• Supplied material:
--- Start ---

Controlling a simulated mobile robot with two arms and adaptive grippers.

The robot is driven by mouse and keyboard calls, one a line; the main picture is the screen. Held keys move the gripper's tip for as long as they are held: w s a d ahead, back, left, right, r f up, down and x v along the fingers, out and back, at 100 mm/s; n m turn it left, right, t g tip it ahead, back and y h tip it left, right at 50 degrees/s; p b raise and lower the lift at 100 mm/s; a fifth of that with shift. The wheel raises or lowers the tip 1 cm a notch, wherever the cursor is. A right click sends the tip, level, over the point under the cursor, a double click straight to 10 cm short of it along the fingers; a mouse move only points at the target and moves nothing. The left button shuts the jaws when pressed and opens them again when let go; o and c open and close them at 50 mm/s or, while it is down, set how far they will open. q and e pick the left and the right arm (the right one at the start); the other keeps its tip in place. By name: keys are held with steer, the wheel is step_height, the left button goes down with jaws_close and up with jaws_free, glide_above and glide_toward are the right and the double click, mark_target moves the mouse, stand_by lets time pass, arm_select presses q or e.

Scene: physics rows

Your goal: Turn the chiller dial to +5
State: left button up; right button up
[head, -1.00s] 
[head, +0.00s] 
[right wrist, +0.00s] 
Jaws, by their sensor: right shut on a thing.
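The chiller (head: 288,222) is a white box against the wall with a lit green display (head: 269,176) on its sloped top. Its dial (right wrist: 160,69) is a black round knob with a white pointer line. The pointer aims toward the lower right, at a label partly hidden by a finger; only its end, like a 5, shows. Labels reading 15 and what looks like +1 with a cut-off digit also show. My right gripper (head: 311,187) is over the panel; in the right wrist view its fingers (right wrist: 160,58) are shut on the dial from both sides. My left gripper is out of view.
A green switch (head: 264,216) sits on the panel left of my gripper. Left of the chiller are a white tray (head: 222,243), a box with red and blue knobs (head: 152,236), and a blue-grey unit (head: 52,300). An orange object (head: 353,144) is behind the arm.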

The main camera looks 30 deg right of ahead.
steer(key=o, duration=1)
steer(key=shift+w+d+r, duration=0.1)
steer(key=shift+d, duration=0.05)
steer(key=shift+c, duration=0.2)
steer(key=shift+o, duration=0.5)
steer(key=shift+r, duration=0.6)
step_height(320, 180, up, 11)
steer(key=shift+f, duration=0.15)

--- End ---
--- Start ---

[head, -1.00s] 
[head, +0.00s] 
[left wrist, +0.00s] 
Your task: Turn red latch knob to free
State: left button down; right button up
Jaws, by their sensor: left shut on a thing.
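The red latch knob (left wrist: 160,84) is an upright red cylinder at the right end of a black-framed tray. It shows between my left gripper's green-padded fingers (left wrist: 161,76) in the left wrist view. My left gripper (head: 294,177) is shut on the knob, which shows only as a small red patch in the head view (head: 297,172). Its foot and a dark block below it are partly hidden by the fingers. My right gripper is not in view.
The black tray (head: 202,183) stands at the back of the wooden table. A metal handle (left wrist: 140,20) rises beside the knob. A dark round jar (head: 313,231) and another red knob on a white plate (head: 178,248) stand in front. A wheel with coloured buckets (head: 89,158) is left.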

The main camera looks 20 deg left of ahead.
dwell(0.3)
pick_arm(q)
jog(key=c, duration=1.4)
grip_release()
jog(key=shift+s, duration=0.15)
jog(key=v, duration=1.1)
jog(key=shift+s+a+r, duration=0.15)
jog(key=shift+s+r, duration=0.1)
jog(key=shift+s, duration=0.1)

--- End ---
--- Start ---

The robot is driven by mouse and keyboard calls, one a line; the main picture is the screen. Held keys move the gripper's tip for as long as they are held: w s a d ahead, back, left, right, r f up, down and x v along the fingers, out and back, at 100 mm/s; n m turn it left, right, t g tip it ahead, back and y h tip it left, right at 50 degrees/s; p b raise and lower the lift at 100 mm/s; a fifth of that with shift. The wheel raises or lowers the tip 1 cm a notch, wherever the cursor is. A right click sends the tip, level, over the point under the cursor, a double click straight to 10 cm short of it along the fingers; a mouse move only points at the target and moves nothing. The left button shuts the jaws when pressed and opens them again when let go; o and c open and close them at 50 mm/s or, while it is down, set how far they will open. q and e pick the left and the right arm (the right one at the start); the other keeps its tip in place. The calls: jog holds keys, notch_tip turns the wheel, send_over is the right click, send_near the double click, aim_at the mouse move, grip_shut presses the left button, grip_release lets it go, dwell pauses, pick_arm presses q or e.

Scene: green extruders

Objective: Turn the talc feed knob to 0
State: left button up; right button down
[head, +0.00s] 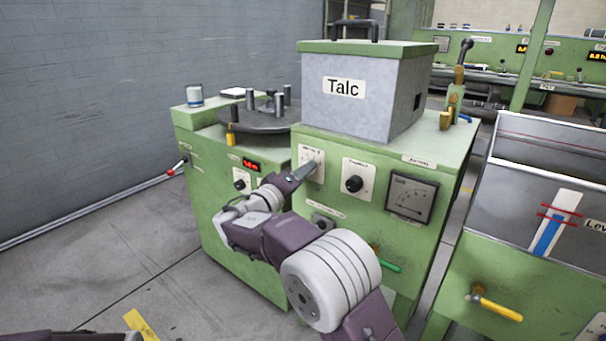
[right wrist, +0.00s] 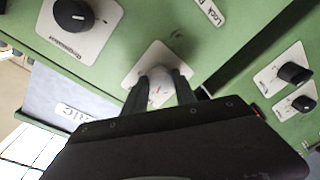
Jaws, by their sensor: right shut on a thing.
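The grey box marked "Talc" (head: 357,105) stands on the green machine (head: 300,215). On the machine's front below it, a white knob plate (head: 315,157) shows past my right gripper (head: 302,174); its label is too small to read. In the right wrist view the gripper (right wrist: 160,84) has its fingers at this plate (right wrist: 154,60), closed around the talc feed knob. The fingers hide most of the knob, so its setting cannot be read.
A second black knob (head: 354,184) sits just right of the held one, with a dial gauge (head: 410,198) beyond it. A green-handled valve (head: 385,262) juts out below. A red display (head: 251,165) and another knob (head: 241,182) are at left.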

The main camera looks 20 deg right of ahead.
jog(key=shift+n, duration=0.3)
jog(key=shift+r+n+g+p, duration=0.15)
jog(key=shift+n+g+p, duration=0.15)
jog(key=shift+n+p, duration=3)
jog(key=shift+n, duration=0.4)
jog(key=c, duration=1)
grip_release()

--- End ---

• Work to do:
Copy out the lines in which the string "Scene" appears.

• Written answer:
Scene: physics rows
Scene: green extruders

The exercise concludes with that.